First track, Handy (parody of Fancy) was fun and catchy. He made it about being good at fixing things up. A predictable approach but Al has a way of knowing how to make it fun. I makes me smile, again without knowing the original material. Then of course there's Tacky (parody of Happy) which will likely be the most popular title of the album. Easy to see why since, like Handy, it's a great and clever track done in a typical Al fashion where you don't need to know the original. Reminds me of when White and Nerdy became far more popular than Ridin' Dirty was ever going to be. And while I did enjoy Word Crimes (parody of Blurred Lines) I've got some irrelevant comments to make about it. Which I'll bring up later on.

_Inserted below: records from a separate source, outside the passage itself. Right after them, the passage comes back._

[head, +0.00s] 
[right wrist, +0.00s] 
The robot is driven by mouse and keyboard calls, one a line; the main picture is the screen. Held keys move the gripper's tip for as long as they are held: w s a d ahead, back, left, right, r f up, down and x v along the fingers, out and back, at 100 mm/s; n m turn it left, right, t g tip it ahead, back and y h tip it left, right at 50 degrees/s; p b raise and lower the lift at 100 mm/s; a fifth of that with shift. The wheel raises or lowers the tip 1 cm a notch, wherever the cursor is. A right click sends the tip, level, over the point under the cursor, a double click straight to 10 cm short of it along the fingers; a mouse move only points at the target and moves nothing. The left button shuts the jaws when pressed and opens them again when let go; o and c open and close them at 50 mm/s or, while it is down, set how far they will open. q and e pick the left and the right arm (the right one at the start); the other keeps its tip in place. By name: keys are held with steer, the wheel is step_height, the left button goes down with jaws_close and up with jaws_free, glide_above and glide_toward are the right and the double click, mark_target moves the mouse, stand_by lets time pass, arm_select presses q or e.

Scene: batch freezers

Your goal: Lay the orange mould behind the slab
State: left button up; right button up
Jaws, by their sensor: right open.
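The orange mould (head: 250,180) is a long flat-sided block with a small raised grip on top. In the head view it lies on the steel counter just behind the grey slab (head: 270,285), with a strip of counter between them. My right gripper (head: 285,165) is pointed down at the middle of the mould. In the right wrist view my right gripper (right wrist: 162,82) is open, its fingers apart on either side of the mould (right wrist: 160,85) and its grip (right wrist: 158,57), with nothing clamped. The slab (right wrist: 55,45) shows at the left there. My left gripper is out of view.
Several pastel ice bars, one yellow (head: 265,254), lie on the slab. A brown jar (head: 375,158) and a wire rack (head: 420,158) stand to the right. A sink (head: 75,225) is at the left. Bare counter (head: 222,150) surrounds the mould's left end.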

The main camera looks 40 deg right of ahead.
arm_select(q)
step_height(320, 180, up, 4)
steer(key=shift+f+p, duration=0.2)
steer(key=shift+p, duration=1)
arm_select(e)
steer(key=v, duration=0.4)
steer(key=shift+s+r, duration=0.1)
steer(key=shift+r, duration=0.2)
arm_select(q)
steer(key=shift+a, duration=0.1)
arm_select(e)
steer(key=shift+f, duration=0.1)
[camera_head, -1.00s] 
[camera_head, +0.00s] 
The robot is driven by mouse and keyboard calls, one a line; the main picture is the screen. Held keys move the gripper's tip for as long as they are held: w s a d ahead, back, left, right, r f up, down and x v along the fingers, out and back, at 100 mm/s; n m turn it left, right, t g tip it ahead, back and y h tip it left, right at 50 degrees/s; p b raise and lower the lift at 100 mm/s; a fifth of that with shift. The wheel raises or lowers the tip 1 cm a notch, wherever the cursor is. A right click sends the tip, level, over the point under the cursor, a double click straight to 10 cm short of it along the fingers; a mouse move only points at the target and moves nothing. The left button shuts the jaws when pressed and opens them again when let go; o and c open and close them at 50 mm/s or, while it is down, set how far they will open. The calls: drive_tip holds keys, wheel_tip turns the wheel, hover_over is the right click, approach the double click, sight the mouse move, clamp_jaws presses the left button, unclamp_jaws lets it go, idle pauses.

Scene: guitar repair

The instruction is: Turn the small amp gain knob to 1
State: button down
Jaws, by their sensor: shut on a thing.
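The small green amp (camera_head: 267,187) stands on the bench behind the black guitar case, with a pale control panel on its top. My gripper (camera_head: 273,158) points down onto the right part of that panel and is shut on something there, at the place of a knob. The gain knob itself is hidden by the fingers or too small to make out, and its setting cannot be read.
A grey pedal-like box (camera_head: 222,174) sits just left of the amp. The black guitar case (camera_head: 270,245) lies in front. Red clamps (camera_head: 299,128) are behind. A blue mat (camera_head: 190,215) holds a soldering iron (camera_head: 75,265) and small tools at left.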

Now for the originals Al does a different kind of parody. In recent years they haven't been just goofy songs. They've been style parodies. So while he did a song in the style of, for example, Rage Against the Machine on Straight Outta Lynwood, he didn't parody a specific song. On Mandatory Fun he did style parodies of:
-Southern Culture on the Skids
-Crosby, Stills & Nash
-And college football fight songs.
These can be both more and less approachable. On one hand you don't have to rely on a specific song. You can let the song take you as is. On the other hand some of these rely on the style for the joke. So if you don't understand why he chose that style or aren't familiar enough with it, it may not work as well.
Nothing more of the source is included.